# YOUR GOAL:
Reproduce every entry below precisely. Pictures are excluded from the copy.
## BEGIN DATA ENTRIES
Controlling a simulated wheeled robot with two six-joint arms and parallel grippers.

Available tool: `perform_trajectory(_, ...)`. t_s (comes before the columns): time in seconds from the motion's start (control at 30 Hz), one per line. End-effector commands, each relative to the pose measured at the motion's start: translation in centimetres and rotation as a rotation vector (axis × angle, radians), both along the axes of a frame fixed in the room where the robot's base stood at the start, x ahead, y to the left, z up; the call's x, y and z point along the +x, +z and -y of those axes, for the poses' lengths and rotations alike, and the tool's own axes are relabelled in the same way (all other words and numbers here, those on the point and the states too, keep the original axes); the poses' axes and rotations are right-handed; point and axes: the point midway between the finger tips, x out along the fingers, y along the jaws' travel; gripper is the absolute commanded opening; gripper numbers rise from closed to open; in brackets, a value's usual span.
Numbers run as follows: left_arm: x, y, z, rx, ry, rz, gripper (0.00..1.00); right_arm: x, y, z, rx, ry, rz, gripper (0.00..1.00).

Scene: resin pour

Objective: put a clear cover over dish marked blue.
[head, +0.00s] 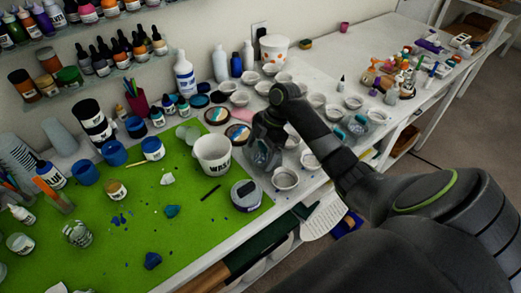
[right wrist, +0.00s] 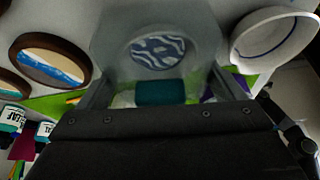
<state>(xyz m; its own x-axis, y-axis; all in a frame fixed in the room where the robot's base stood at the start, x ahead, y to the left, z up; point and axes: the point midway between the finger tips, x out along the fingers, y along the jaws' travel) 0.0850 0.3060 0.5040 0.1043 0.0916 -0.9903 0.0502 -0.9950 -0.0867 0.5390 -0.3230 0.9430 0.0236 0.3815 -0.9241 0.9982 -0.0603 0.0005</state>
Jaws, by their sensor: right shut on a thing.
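My right gripper (head: 268,128) is shut on a clear cover (head: 262,156), held over the row of white dishes, right of the white bucket. In the right wrist view the cover (right wrist: 112,42) is a greyish see-through shape between the fingers of the gripper (right wrist: 162,84). A round blue-and-white wavy pattern (right wrist: 157,52) shows through it; I cannot tell whether this is on a dish below. A white dish (head: 285,178) stands just below and right of the cover. Some dishes farther right look bluish (head: 357,125). My left gripper is out of view.
A white bucket (head: 212,155) and a lidded jar (head: 246,195) stand on the green mat (head: 190,225) close to the left. Round wood-rimmed pieces (head: 217,115) lie behind. Bottles line the wall. Several white dishes crowd the bench (head: 318,100) around my arm.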

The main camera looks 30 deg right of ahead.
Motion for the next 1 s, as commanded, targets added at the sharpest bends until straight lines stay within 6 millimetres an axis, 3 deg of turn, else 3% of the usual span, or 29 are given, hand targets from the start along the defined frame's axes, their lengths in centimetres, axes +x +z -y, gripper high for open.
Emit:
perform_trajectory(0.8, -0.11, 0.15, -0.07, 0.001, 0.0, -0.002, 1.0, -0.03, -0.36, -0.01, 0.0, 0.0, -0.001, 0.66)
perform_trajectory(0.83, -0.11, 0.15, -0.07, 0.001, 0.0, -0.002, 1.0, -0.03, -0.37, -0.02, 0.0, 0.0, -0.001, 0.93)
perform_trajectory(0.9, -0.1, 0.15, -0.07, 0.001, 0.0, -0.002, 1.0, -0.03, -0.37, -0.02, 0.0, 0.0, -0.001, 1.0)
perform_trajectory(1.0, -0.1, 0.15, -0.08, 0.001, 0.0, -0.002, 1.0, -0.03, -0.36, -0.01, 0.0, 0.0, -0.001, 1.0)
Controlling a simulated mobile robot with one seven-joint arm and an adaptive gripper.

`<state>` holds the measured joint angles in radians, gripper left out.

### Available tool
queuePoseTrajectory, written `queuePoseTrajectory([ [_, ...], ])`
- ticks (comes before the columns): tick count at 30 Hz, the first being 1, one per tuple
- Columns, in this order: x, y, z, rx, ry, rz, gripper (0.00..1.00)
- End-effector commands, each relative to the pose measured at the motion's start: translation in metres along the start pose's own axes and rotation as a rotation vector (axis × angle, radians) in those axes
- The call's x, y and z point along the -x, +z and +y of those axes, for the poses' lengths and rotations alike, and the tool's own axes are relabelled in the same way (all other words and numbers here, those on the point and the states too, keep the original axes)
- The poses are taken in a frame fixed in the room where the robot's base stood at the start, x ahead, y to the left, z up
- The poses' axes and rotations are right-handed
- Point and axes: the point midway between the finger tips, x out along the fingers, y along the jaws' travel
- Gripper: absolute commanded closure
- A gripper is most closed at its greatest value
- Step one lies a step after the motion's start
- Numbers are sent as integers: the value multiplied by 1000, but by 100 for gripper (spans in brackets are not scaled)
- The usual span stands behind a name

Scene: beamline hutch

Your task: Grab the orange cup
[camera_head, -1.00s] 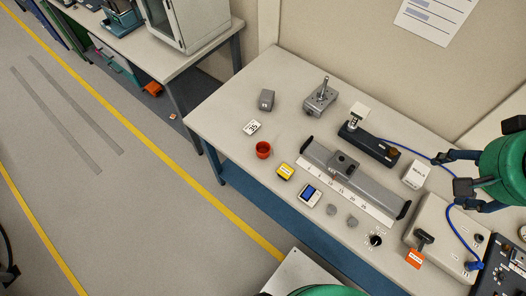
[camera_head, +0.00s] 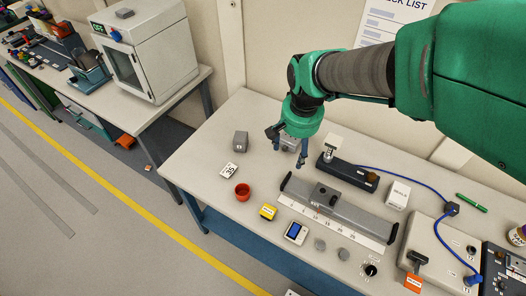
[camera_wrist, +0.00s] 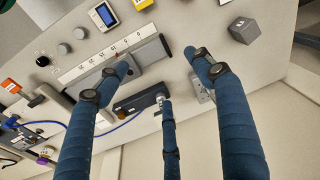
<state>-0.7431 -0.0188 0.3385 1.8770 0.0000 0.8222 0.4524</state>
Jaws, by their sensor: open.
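The orange cup (camera_head: 242,192) is a small open red-orange cup standing upright on the bench, near its left front edge, in the head view. It is out of the wrist view. My gripper (camera_head: 289,156) hangs above the rear of the bench, to the right of and behind the cup, apart from it. Its blue fingers are spread and empty; in the wrist view (camera_wrist: 160,72) they reach over the bench. The gripper partly hides a grey metal device (camera_head: 291,143) in the head view.
Bare tabletop lies left of the cup.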

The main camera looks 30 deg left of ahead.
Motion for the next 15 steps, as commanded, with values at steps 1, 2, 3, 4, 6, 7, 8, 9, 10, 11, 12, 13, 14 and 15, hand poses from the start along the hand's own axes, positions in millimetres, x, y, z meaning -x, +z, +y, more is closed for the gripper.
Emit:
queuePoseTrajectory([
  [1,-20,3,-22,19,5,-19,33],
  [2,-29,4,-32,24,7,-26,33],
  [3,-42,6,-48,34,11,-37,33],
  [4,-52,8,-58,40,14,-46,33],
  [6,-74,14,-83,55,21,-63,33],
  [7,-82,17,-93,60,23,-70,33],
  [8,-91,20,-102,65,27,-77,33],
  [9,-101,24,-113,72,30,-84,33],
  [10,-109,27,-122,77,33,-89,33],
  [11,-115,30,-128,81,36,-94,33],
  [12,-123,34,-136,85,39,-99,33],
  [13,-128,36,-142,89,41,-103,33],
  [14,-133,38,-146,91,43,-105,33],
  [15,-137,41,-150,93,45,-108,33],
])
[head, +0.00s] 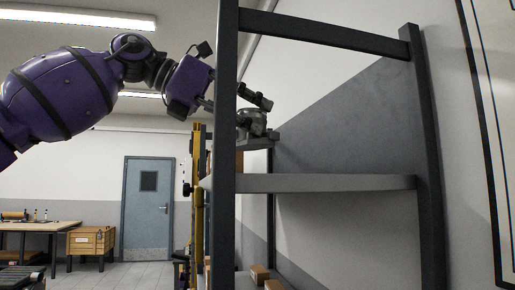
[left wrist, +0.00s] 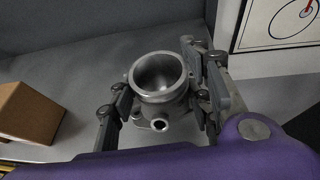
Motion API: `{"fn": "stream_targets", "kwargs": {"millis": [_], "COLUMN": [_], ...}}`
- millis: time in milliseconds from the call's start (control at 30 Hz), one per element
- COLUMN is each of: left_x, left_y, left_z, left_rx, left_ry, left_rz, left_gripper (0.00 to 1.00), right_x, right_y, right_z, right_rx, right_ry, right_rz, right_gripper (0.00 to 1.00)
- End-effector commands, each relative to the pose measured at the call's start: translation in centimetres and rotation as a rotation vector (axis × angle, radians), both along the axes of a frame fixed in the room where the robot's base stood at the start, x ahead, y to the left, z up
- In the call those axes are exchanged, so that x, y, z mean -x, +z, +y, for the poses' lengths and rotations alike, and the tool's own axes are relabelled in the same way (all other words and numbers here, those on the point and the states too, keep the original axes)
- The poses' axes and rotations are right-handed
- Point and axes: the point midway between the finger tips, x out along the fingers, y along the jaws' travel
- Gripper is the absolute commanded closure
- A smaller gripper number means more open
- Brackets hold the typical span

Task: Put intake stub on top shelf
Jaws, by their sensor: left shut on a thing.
## END DATA ENTRIES
# SOLUTION BELOW:
Controlling a simulated wheeled robot with two six-joint arms and parallel grippers.

Available tool: `perform_trajectory(_, ...)`. t_s (comes before the columns): time in seconds from the motion's start (control at 30 Hz), one per line. End-effector commands, each relative to the pose measured at the motion's start: translation in centimetres and rotation as a rotation vector (axis × angle, radians), both along the axes of a frame fixed in the room where the robot's base stood at the start, x ahead, y to the left, z up; the call's x, y and z point along the +x, +z and -y of those axes, for the poses' lengths and rotations alike, and the tool's own axes are relabelled in the same way (all other words and numbers here, those on the point and the states too, keep the original axes); the poses' axes and rotations are right-handed; point and axes: the point midway between the finger tips, x out along the fingers, y along the jaws' travel; gripper is the absolute commanded opening; gripper numbers rise from closed to open; in brackets, a value's usual span.
Numbers run as follows: left_arm: x, y, z, rx, ry, rz, gripper (0.00..1.00); right_arm: x, y, z, rx, ry, rz, gripper (0.00..1.00).

Scene: resin pour

Objective: put a clear cover over dish marked blue.
[head, +0.00s] 
[right wrist, +0.00s] 
<state>(xyz m; its own x-axis, y-axis; all in a frame fixed in the room where the robot's base stood at the start, x ahead, y to the left, z up; point and axes: the point midway between the finger tips, x out along the fingers, y along the jaws' travel) 0.0850 0.3060 0.5040 0.1043 0.0916 -0.9903 0.0502 -0.9950 -0.0867 0.5390 -0.3230 0.9430 0.0236 0.3815 -0.9241 0.9982 -0.0603 0.0005</state>
Jaws, by their sensor: right shut on a thing.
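My right gripper (head: 268,128) is shut on a clear cover (head: 262,156), held over the row of white dishes, right of the white bucket. In the right wrist view the cover (right wrist: 112,42) is a greyish see-through shape between the fingers of the gripper (right wrist: 162,84). A round blue-and-white wavy pattern (right wrist: 157,52) shows through it; I cannot tell whether this is on a dish below. A white dish (head: 285,178) stands just below and right of the cover. Some dishes farther right look bluish (head: 357,125). My left gripper is out of view.
A white bucket (head: 212,155) and a lidded jar (head: 246,195) stand on the green mat (head: 190,225) close to the left. Round wood-rimmed pieces (head: 217,115) lie behind. Bottles line the wall. Several white dishes crowd the bench (head: 318,100) around my arm.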

The main camera looks 30 deg right of ahead.
Motion for the next 1 s, as commanded, targets added at the sharpest bends until straight lines stay within 6 millimetres an axis, 3 deg of turn, else 3% of the usual span, or 29 are given, hand targets from the start along the defined frame's axes, their lengths in centimetres, axes +x +z -y, gripper high for open.
Emit:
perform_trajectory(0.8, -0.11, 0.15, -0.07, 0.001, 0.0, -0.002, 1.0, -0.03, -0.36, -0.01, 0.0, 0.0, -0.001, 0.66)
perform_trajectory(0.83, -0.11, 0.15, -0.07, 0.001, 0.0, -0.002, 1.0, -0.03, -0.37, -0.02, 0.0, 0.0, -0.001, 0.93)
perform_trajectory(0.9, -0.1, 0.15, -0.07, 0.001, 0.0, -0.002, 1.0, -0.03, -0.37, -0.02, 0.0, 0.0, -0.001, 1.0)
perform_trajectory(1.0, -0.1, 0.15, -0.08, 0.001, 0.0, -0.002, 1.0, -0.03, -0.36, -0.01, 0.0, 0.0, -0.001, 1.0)
Controlling a simulated mobile robot with one seven-joint arm and an adaptive gripper.

`<state>` holds the measured joint angles in radians, gripper left out.

### Available tool
queuePoseTrajectory, written `queuePoseTrajectory([ [_, ...], ])`
- ticks (comes before the columns): tick count at 30 Hz, the first being 1, one per tuple
- Columns, in this order: x, y, z, rx, ry, rz, gripper (0.00..1.00)
- End-effector commands, each relative to the pose measured at the motion's start: translation in metres along the start pose's own axes and rotation as a rotation vector (axis × angle, radians) in those axes
- The call's x, y and z point along the -x, +z and +y of those axes, for the poses' lengths and rotations alike, and the tool's own axes are relabelled in the same way (all other words and numbers here, those on the point and the states too, keep the original axes)
- The poses are taken in a frame fixed in the room where the robot's base stood at the start, x ahead, y to the left, z up
- The poses' axes and rotations are right-handed
- Point and axes: the point midway between the finger tips, x out along the fingers, y along the jaws' travel
- Gripper: absolute commanded closure
- A gripper is most closed at its greatest value
- Step one lies a step after the motion's start
- Numbers are sent as integers: the value multiplied by 1000, but by 100 for gripper (spans in brackets are not scaled)
- The usual span stands behind a name

Scene: beamline hutch

Your task: Grab the orange cup
[camera_head, -1.00s] 
[camera_head, +0.00s] 
[camera_wrist, +0.00s] 
<state>-0.7431 -0.0188 0.3385 1.8770 0.0000 0.8222 0.4524</state>
Jaws, by their sensor: open.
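The orange cup (camera_head: 242,192) is a small open red-orange cup standing upright on the bench, near its left front edge, in the head view. It is out of the wrist view. My gripper (camera_head: 289,156) hangs above the rear of the bench, to the right of and behind the cup, apart from it. Its blue fingers are spread and empty; in the wrist view (camera_wrist: 160,72) they reach over the bench. The gripper partly hides a grey metal device (camera_head: 291,143) in the head view.
Bare tabletop lies left of the cup.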

The main camera looks 30 deg left of ahead.
Motion for the next 15 steps, as commanded, with values at steps 1, 2, 3, 4, 6, 7, 8, 9, 10, 11, 12, 13, 14 and 15, hand poses from the start along the hand's own axes, positions in millimetres, x, y, z meaning -x, +z, +y, more is closed for the gripper.
Emit:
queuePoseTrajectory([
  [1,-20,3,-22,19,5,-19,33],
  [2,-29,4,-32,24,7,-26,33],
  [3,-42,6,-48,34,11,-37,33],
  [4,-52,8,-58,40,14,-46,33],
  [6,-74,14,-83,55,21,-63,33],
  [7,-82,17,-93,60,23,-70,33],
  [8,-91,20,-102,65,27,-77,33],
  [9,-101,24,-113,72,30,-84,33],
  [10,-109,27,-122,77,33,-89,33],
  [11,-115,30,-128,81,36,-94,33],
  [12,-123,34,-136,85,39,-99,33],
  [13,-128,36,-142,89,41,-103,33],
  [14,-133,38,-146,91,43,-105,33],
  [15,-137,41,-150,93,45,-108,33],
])
[head, +0.00s] 
[left wrist, +0.00s] 
Motion API: `{"fn": "stream_targets", "kwargs": {"millis": [_], "COLUMN": [_], ...}}`
- millis: time in milliseconds from the call's start (control at 30 Hz), one per element
- COLUMN is each of: left_x, left_y, left_z, left_rx, left_ry, left_rz, left_gripper (0.00 to 1.00), right_x, right_y, right_z, right_rx, right_ry, right_rz, right_gripper (0.00 to 1.00)
- End-effector commands, each relative to the pose measured at the call's start: translation in centimetres and rotation as a rotation vector (axis × angle, radians), both along the axes of a frame fixed in the room where the robot's base stood at the start, x ahead, y to the left, z up
- In the call those axes are exchanged, so that x, y, z mean -x, +z, +y, for the poses' lengths and rotations alike, and the tool's own axes are relabelled in the same way (all other words and numbers here, those on the point and the states too, keep the original axes)
- The poses' axes and rotations are right-handed
- Point and axes: the point midway between the finger tips, x out along the fingers, y along the jaws' travel
- Gripper is the absolute commanded closure
- A smaller gripper number means more open
- Brackets hold the typical span

Task: Put intake stub on top shelf
Jaws, by their sensor: left shut on a thing.

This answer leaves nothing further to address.